Aim of the task - Write out the full listing exactly as given, minus the images.

Data lines -
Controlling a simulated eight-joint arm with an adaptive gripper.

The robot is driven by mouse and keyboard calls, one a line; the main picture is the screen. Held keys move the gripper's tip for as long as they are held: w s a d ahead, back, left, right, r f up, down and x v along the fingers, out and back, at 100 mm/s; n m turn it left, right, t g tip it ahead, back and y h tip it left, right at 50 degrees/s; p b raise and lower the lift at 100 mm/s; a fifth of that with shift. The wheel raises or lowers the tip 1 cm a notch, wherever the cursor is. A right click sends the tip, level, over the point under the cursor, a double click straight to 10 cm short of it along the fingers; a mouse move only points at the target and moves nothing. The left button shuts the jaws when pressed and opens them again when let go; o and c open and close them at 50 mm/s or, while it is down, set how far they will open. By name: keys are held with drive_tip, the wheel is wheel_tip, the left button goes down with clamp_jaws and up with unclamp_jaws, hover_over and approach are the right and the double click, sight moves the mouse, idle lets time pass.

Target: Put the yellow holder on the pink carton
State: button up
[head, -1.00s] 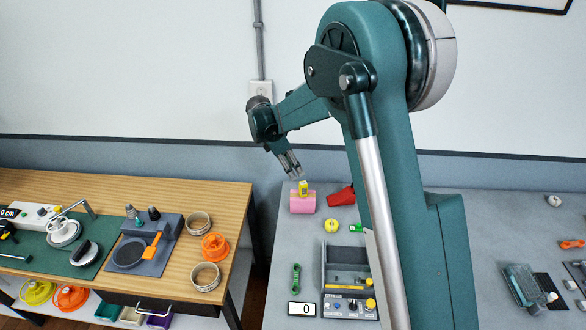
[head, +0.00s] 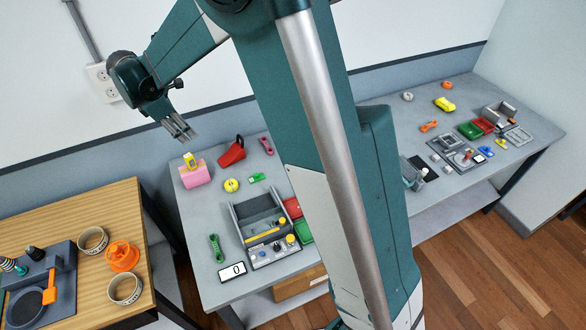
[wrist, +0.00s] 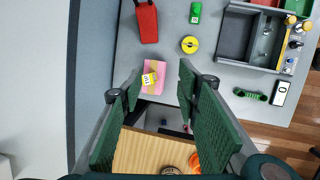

Output for this task -
Controlling a simulated eight-joint arm with an adaptive gripper.

The robot is driven by mouse and keyboard calls, one a line; the main picture is the screen. Held keys move the gripper's tip for as long as they are held: w s a d ahead, back, left, right, r f up, down and x v along the fingers, out and back, at 100 mm/s; n m turn it left, right, t g tip it ahead, back and y h tip it left, right at 50 degrees/s; p b raise and lower the lift at 100 mm/s; a fifth of that with shift. The wheel raises or lowers the tip 1 cm a notch, wherever the cursor is. A right click sends the tip, level, over the point under the cursor, a double click straight to 10 cm short of it along the fingers; a mouse move only points at the target and moves nothing. The left button shuts the jaws when pressed and opens them again when let go; o and c open and close them at 50 mm/s or, while it is down, set how far they will open. By name: keys are held with drive_tip, the wheel is wheel_tip, the left button goes down with clamp_jaws and up with unclamp_jaws, hover_over and approach are the right and the double click, sight moves the mouse, idle lets time pass.

Target: Put the yellow holder on the pink carton
State: button up
[head, -1.00s] 
[head, +0.00s] 
[wrist, +0.00s] 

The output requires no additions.